[Start Supplied information]

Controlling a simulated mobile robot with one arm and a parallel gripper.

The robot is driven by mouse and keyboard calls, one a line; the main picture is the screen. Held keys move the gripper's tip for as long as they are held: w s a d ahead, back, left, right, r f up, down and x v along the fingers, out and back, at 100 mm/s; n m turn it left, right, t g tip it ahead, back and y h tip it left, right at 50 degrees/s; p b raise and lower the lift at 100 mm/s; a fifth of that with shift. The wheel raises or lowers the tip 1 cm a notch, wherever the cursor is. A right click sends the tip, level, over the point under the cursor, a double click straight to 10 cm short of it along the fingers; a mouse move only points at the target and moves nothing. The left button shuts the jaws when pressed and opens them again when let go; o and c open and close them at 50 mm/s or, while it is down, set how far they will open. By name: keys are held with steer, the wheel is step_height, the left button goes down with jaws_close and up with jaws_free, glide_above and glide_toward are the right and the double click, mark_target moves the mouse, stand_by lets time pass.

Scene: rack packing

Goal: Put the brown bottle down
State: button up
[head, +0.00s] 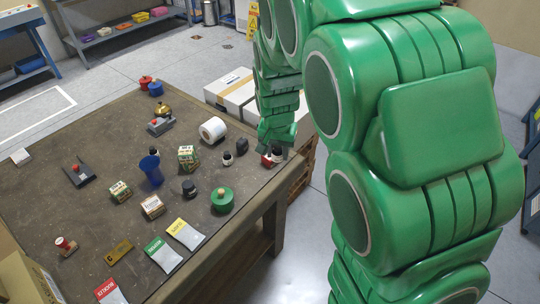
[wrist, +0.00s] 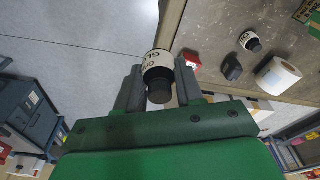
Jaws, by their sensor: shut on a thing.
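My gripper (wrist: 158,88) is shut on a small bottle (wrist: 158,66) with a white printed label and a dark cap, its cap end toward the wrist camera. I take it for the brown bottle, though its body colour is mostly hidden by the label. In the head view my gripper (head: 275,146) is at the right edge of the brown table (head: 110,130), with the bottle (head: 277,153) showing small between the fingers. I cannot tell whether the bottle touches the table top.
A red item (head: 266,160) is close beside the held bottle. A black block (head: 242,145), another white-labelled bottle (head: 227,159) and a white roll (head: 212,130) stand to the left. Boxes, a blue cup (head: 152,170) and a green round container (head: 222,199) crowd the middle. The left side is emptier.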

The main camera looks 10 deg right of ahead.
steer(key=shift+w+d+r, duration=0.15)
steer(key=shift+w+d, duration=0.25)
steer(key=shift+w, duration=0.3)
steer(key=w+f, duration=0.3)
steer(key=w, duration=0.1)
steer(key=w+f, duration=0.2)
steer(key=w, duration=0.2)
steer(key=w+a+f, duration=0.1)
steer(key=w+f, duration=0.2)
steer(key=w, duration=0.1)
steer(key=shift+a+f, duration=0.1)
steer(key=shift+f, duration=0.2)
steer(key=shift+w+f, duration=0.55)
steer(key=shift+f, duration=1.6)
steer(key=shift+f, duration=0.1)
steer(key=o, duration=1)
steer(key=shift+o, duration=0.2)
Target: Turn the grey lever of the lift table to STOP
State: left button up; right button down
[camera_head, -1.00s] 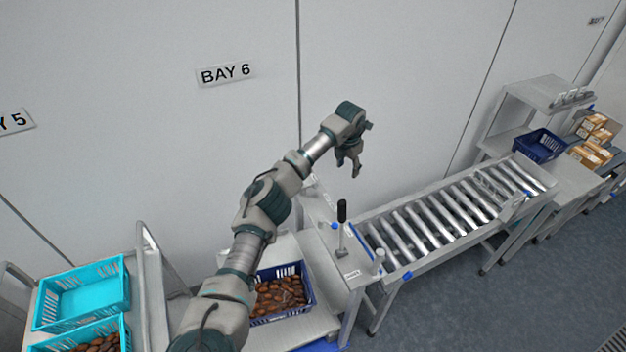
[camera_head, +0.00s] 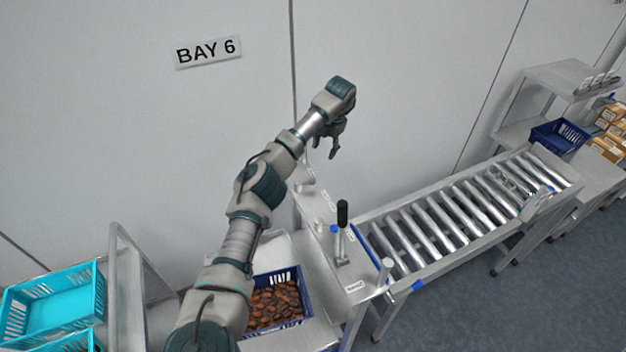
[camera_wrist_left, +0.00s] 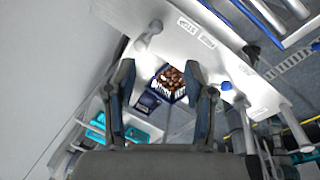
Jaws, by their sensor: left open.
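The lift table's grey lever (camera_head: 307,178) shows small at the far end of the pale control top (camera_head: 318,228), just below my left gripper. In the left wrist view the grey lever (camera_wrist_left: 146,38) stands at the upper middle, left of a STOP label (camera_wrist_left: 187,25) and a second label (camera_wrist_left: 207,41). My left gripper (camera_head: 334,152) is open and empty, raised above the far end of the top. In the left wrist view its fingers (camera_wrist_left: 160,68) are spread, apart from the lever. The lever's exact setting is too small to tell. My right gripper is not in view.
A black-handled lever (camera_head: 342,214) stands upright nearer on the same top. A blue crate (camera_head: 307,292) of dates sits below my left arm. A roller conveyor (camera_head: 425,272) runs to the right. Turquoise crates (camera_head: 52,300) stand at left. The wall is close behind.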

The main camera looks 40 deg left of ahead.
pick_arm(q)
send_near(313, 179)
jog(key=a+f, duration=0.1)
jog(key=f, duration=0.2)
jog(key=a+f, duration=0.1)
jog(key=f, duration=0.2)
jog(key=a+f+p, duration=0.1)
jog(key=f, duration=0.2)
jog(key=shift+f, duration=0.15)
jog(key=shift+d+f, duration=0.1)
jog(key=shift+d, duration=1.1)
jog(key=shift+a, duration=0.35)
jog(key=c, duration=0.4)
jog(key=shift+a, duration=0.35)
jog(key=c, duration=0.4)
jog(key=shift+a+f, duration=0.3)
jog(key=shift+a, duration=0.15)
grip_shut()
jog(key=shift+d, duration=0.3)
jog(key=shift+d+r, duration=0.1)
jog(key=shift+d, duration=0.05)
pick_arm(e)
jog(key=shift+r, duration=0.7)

[End Supplied information]
[Start Supplied information]

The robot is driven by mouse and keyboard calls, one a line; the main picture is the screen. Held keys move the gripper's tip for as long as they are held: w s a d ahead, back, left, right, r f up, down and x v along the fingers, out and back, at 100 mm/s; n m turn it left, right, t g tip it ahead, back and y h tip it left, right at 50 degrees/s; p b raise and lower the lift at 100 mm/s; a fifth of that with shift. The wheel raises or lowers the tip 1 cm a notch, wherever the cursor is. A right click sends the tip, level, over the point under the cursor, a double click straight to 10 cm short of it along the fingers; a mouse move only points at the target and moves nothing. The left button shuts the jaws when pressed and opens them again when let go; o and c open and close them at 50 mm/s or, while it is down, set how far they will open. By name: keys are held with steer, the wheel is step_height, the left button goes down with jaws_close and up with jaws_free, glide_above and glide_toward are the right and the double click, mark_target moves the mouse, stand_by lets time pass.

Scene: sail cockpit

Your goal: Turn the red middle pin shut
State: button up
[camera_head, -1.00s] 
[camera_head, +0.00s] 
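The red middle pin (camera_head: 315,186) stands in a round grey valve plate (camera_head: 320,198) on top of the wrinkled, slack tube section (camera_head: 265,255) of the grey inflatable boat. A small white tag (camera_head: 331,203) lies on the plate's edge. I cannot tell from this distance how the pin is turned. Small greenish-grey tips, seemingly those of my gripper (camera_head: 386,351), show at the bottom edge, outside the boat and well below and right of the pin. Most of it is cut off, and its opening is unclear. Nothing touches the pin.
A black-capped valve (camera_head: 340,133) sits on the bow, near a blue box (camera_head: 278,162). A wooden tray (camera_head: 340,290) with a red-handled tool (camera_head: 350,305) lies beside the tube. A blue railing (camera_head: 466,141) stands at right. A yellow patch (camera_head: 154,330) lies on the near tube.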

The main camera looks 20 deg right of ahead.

[End Supplied information]
[Start Supplied information]

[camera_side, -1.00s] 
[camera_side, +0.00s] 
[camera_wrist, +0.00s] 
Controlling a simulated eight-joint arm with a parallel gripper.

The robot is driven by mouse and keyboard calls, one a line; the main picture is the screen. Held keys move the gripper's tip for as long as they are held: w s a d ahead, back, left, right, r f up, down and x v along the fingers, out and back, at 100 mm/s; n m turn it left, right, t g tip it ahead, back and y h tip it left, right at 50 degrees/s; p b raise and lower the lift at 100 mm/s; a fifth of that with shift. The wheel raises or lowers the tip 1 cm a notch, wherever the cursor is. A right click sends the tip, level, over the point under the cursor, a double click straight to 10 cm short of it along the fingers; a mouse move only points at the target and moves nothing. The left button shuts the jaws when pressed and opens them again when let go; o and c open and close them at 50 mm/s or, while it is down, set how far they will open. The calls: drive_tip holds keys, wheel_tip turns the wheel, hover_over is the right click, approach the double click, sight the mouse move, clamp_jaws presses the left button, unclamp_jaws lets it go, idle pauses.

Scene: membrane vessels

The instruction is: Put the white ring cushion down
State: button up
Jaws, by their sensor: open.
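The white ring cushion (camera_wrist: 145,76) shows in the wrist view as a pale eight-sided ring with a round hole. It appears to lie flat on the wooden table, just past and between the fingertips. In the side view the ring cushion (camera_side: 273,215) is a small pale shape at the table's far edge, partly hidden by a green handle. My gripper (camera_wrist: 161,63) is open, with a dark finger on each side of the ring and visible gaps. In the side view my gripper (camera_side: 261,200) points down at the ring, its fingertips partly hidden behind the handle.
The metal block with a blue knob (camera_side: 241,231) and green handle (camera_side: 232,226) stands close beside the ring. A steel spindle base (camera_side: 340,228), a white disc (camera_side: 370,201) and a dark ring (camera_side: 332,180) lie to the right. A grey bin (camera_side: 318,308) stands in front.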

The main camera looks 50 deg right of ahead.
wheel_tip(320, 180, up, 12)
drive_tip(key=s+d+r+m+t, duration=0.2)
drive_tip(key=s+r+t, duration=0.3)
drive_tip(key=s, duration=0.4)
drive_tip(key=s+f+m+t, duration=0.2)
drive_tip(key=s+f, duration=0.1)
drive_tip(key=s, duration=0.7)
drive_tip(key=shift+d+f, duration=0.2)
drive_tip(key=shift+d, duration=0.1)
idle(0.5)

[End Supplied information]

Aim of the task:
From the entries above, return each line with the word "Controlling" in it.

In response:
Controlling a simulated mobile robot with one arm and a parallel gripper.
Controlling a simulated eight-joint arm with a parallel gripper.

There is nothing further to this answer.